Other items during the week
The stars must have been in some interesting alignment this week. I sat through, in front of my computer, 2 earthquakes in Taiwan of magnitude 6.0 and 5.7. Our hearts go out to the victims and people affected in Hualien City.
I somehow got on the front cover of Forbes, something I had never dreamed of. There were two articles about me. Unfortunately, the main article about me also said cryptocurrency is a bubble. So I choose not to tweet it (Sorry Pam, I am sure you can understand). Luckily, there was a 2nd article, which I did tweet. I was also shocked to see myself at rank 3. Even with the limited data I have, I know for a fact I am not. Don’t ask me who they are, I respect people’s choice of privacy.
My twitter followers increased 3 folds, from 30k in 6 months to 90k in the last 2 days.
The timing of this incident definitely wasn’t good, with the Coincheck incident still looming, people were still quite edgy. But we can’t control the things we can’t control. We just have to make the best of the situation we are put in.

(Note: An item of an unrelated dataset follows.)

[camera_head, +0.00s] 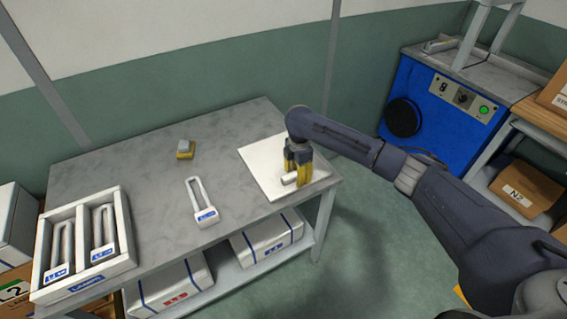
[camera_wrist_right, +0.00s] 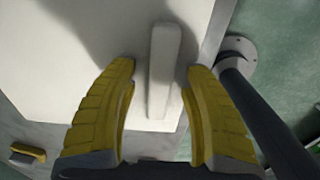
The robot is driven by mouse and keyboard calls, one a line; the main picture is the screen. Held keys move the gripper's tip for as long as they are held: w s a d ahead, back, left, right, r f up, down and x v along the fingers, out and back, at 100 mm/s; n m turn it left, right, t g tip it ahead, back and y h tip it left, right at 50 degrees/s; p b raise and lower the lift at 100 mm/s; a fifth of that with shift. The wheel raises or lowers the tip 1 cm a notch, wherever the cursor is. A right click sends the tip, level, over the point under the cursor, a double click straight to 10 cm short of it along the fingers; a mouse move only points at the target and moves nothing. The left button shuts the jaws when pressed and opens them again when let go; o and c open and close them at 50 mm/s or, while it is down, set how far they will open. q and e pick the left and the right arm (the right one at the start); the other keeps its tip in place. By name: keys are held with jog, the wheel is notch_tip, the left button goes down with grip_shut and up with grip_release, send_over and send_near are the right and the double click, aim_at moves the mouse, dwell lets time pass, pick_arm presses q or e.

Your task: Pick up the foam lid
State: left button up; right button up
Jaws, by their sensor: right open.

Our angels, tech, ops, marketing, helpdesk, and even HR teams did not sleep much. They worked closely together. There was no finger pointing — zero blame. Everyone just wanted to carry a bit more of the burden for each other. I did not ask anyone to work overtime (I never have). Everyone just did what was needed. It was surprisingly easy to organize internally. If the above sounds like fun, send your CV and location (city will do) to firstname.lastname@example.org. We are recruiting the best people for all positions, in an industry and company that has significant growth potential.
Community is Binance’s strength. We are so fortunate to have such a strong community behind us. I would like to sincerely thank all of our supporters. Binance is a still a young platform. We have a lot of room to improve and grow. We have a long list of improvements we need to make, and will quickly make them in the coming days. Unfortunately, some of them do require trading halts system upgrades.
We appreciate your understanding and support!